* [Data supplied]
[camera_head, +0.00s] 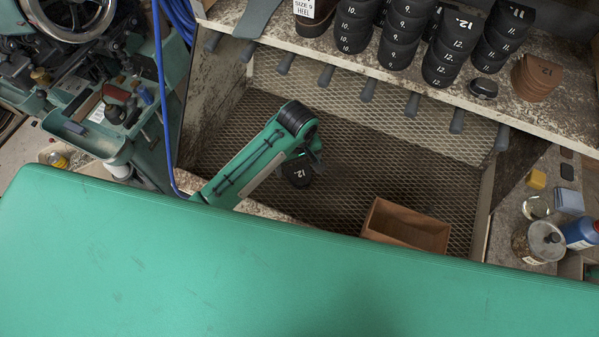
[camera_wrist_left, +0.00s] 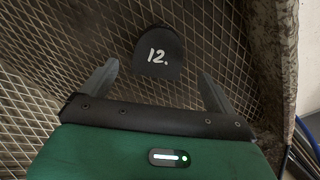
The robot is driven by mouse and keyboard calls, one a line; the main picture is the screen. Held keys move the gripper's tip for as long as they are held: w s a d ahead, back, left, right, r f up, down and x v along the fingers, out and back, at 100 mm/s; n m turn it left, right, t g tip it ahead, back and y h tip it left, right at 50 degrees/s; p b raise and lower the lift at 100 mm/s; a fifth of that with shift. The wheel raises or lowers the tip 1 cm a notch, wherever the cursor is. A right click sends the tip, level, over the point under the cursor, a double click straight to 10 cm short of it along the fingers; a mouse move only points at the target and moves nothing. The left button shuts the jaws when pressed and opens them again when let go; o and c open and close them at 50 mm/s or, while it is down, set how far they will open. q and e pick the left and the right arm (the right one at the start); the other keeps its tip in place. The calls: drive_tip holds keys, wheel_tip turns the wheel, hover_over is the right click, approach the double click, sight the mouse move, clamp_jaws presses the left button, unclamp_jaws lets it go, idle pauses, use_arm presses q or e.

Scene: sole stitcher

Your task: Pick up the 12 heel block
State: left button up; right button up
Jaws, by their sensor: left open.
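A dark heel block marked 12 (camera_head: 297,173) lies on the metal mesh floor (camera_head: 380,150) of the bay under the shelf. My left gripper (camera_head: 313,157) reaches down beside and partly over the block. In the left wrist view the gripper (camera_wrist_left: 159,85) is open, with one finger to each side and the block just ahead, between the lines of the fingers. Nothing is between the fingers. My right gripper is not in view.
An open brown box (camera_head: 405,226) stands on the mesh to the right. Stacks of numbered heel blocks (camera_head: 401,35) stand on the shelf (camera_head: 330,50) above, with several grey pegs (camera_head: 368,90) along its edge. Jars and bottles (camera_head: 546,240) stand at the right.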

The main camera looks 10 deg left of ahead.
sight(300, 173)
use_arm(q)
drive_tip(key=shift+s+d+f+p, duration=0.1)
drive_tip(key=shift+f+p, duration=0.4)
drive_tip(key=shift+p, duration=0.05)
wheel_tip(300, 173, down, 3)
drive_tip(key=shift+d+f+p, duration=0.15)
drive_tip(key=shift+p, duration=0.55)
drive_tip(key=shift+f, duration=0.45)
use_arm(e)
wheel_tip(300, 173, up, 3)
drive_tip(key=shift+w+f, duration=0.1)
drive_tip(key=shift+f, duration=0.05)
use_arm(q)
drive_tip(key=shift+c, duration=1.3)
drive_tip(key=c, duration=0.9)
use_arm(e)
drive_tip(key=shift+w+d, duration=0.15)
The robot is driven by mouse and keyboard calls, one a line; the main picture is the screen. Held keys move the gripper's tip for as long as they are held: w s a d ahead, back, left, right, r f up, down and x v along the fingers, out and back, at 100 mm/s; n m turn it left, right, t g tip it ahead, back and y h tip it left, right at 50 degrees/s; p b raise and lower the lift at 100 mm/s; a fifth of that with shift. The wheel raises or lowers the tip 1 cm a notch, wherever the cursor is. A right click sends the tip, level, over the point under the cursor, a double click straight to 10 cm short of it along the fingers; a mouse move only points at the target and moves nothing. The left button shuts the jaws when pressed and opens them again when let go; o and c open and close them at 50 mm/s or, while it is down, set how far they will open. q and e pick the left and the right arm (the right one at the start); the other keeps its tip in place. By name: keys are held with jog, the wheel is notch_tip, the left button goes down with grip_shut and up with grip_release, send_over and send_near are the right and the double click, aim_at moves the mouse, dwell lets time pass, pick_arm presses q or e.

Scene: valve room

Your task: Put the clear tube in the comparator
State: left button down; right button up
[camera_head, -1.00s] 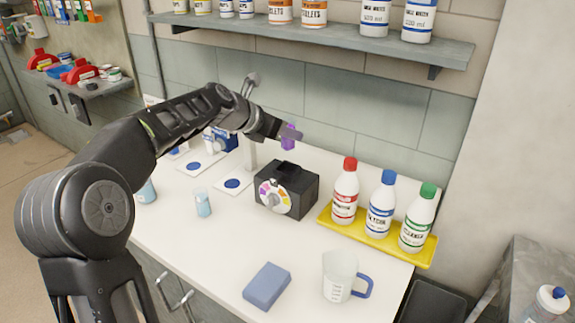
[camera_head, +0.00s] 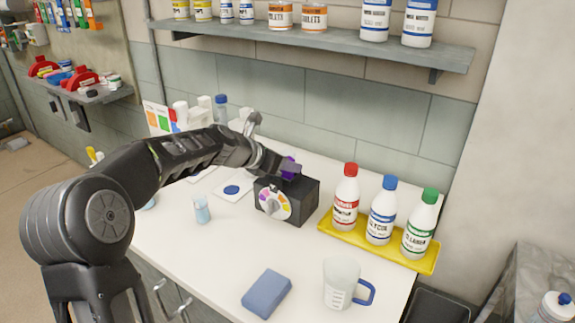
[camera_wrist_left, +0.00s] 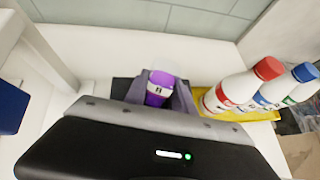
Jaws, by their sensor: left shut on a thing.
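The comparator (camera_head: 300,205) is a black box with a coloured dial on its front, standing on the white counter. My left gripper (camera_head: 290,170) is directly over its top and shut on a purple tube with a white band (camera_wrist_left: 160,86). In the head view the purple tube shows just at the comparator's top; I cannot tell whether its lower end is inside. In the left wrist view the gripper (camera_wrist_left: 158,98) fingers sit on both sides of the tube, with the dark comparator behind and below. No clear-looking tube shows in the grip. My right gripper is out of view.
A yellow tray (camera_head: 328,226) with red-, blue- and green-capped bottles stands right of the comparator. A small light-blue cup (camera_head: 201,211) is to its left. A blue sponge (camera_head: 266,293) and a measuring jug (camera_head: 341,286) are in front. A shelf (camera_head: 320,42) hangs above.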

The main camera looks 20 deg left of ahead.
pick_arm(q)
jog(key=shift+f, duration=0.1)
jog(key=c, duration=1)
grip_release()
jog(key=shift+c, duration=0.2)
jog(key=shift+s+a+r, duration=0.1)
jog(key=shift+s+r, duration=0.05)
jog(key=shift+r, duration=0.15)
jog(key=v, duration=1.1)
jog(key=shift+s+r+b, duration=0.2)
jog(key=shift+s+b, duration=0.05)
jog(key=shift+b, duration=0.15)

* [Task to complete] Work out how many lines of the listing above include "Scene". Answer with the number and nothing more.

* [Final result] 2